Repeat, exactly, the run of lines that opens with the line containing "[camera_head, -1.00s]" and closes with the line containing "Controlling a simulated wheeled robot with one", and leave all other lines out.

==== Available data

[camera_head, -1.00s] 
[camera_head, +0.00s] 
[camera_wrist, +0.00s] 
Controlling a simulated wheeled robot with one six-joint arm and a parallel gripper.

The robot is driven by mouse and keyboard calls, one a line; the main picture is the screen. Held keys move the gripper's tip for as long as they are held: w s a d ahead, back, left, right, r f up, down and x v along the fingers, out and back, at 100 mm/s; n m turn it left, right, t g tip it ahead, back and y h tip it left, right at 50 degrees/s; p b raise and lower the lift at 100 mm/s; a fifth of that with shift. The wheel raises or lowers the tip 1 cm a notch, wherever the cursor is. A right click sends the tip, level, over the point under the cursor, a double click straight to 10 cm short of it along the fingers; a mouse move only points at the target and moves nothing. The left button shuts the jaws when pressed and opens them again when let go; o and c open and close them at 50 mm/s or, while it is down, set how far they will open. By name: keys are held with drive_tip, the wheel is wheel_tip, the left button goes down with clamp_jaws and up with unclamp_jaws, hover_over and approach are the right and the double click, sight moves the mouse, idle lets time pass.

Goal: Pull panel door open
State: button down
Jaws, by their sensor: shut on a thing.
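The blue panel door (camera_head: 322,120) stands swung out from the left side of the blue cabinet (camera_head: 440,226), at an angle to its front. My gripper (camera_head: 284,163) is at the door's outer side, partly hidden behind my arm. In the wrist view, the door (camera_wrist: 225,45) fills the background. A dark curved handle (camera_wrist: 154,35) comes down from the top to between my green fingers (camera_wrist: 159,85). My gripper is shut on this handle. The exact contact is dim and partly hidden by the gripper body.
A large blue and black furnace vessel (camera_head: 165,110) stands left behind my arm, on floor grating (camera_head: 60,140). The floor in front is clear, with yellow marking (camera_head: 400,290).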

========
==== Available data

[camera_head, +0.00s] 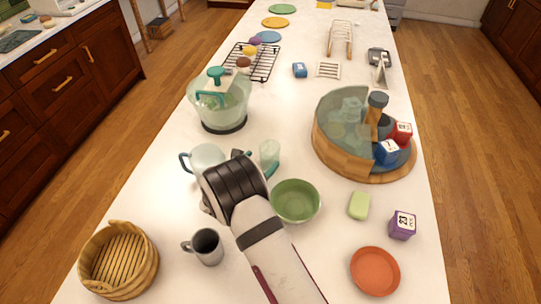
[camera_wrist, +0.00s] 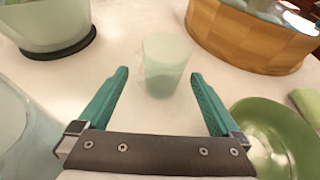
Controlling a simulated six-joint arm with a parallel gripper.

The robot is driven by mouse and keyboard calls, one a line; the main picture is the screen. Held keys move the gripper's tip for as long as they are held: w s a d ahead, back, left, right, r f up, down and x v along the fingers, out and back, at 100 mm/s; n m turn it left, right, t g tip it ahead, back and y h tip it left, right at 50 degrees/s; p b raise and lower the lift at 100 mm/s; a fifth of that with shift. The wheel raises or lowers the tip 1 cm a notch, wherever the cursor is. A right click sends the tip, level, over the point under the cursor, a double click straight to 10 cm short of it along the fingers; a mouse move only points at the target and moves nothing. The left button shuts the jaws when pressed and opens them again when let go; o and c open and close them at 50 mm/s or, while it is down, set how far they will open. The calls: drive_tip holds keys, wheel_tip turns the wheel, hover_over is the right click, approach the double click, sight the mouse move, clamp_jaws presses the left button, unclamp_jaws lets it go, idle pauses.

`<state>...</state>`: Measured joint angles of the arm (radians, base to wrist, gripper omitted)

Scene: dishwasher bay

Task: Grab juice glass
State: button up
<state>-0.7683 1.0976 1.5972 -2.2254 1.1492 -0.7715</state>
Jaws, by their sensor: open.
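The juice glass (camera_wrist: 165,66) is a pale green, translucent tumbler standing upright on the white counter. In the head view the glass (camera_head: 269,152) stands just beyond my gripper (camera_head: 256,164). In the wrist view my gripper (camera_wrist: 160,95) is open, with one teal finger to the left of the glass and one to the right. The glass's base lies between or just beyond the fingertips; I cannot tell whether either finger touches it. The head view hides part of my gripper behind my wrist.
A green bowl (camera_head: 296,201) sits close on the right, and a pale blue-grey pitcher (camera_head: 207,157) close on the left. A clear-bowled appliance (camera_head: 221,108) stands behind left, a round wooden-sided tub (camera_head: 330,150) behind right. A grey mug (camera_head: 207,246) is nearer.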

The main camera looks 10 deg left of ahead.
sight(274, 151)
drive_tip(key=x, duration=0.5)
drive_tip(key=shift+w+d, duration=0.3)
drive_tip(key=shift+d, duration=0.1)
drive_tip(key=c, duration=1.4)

========
==== Available data

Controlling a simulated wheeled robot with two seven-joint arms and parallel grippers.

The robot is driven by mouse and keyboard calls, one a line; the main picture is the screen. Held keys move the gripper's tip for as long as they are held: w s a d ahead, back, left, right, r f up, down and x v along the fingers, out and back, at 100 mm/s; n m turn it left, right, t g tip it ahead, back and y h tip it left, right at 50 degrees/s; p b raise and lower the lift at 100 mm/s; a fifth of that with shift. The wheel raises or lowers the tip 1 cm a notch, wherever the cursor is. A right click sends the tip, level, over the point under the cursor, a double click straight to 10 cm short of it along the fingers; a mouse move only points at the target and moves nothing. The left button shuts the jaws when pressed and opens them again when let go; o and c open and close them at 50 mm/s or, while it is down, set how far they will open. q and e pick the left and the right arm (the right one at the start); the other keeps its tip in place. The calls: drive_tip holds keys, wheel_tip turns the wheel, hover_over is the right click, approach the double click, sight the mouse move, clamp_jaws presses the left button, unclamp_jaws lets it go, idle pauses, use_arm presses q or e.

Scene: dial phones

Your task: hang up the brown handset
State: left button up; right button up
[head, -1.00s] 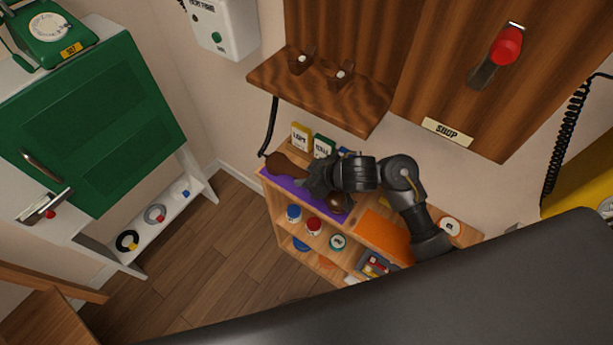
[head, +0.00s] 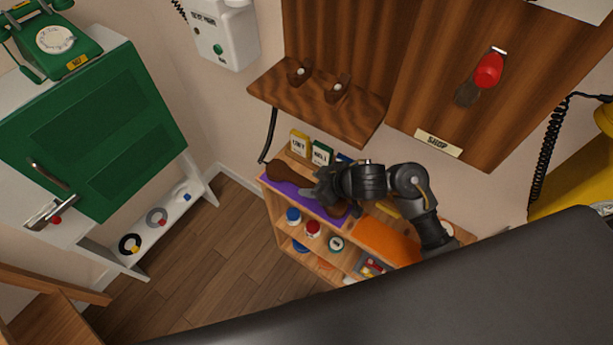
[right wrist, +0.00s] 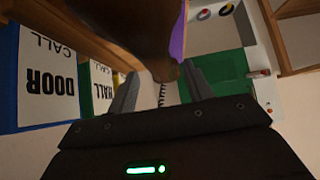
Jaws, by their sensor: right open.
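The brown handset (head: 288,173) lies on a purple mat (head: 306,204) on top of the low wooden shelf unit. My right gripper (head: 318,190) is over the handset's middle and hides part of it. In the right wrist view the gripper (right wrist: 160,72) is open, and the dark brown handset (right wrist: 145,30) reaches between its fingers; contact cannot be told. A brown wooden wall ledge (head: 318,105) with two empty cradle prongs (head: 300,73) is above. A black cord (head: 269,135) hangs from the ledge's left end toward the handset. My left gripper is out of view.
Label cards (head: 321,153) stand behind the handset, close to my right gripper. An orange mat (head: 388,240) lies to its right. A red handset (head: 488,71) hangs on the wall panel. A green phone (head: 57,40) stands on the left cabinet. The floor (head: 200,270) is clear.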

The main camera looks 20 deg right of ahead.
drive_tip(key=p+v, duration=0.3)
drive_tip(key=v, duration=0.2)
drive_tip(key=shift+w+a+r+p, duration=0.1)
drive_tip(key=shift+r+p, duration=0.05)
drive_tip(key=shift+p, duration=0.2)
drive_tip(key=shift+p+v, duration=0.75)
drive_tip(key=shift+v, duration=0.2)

========

_Answer for the task:_
[camera_head, -1.00s] 
[camera_head, +0.00s] 
[camera_wrist, +0.00s] 
Controlling a simulated wheeled robot with one six-joint arm and a parallel gripper.

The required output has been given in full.